# Given information:
===============

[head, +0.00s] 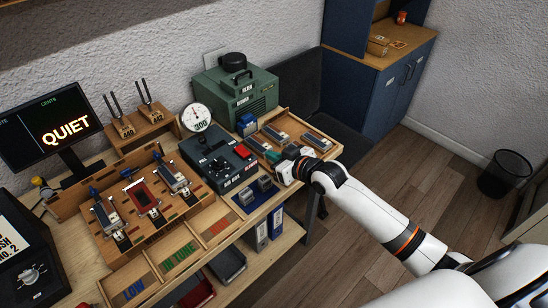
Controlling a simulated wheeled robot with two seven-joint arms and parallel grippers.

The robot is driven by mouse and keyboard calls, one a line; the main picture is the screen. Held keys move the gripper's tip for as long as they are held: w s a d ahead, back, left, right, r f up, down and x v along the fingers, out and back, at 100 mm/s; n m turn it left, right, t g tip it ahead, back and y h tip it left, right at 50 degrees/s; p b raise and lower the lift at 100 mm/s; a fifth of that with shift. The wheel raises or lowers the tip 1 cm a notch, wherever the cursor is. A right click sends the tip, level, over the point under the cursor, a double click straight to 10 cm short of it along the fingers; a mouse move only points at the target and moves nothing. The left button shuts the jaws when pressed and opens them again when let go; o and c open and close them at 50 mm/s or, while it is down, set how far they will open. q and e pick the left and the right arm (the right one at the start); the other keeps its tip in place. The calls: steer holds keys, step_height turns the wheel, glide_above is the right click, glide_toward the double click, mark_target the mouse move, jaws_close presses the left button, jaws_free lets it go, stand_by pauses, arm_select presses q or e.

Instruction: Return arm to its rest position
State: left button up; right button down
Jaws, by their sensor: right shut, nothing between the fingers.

===============

Only the lines from the one containing "Instruction: Return arm to its rest position" to the end of the listing belong in the output, each reproduced exactly.

# Response to the exercise:
Instruction: Return arm to its rest position
State: left button up; right button down
Jaws, by their sensor: right shut, nothing between the fingers.

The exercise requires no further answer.